Ho scritto di un sogno, disegnato su misura, un sogno dove nessuno si serve della violenza, dove le differenze non separano, dove il calcio è vita, dove non si muore per un colpo allo stomaco. Eccola la linea di confine con la realtà, la supero e mi viene sbattuta in faccia tutta un’altra storia da raccontare, una storia con scene di guerriglia, con il corpo steso a terra dell'ispettore capo della Polizia Filippo Raciti. Non è mai più tornato a casa a parlare con Fabiana, di 15 anni, e Alessio di 9, a raccontare ai suoi figli quanto sia entusiasmante un derby.
(da Tifosirosanero per amichevole e cortese concessione dell'autrice)
Colonna sonora: La leva calcistica della classe '68 (Francesco De Gregori)
5 commenti:
A volte succede qualcosa che ti fa passare la voglia di cucinare ... allora telefoni ad un'amica e le chiedi:"Albi prepari tu qualcosa?" ... e lei se ne esce con una pietanza calda e saporita cucinata con tanto amore.

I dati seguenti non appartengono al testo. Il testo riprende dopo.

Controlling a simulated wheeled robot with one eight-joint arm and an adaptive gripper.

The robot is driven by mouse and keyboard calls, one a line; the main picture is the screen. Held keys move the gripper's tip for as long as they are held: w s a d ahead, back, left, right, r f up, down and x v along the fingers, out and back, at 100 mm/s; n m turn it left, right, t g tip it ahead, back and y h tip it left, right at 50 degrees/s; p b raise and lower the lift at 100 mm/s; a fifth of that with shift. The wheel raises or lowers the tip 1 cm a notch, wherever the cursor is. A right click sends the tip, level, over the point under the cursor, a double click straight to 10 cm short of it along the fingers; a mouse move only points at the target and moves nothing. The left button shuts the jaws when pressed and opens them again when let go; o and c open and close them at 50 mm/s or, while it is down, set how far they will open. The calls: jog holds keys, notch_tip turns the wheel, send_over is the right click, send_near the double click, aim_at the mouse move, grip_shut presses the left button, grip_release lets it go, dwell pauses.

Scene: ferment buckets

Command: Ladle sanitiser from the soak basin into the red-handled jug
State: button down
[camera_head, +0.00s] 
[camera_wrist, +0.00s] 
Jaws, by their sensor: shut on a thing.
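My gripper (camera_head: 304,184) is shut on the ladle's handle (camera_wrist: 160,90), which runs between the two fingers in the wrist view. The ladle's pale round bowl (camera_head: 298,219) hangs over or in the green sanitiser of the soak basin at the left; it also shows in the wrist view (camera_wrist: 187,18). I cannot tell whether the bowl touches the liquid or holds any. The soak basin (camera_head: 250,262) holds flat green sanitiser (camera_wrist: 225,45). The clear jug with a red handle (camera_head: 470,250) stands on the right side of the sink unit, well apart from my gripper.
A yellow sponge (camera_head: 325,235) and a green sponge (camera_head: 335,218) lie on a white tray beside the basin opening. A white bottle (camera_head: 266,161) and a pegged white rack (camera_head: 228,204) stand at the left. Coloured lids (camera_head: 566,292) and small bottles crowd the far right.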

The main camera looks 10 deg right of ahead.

A volte succede che altri mettano in discussione il tuo ruolo nel calcio, il tuo impegno nel far capire che su un campo, tirando calci ad una palla è possible imparare a vivere e non ad uccidere.
Certo, sarebbe bello se le cose andassero davvero come nel sogno..... :(
A volte succede di non capire.
Ti chiedi dove stia il problema. Nel calcio? Non credo.
In un'adeguata organizzazione degli eventi sportivi volta alla tutela degli individui? Forse, ma è solo una conseguenza.
Non credo di potermi definire un appassionato di calcio, ma amo tutti quegli eventi, manifestazioni, che spingono ad aggregarsi, ad entusiasmarsi insieme a chi ti sta vicino.
Ho sempre pensato alla gioia di un goal come ad un "free hug" emotivo, che coinvolge tutti i tifosi di una squadra. Ricordo che da piccolo rimanevo affascinato dalla ola allo stadio ... un'onda umana che trasmetteva gioia.
A volte succede di non capire
Ricordo la mia prima volta allo stadio, la paura mista all'entusiasmo che solo le prime volte sanno darti, e poi ti accorgi rimarranno a vita. Avevo 10 anni. Altre "prime" le ricordo così così, e a volte sono state meglio le seconde;
il pallone per me è stato certezza ed imprevedibilità, semplicità geniale e difficoltà estrema,buona sorte e sfiga massima, tutto in quel rotolare, volare, colpire; quei calci non posso quindi oggi pensarli andati a vuoto.
Albi, non arrenderti.
Bookends.
p.s.
è un piacere beccarvi tutti e tre in in colpo, anzi calcio, solo.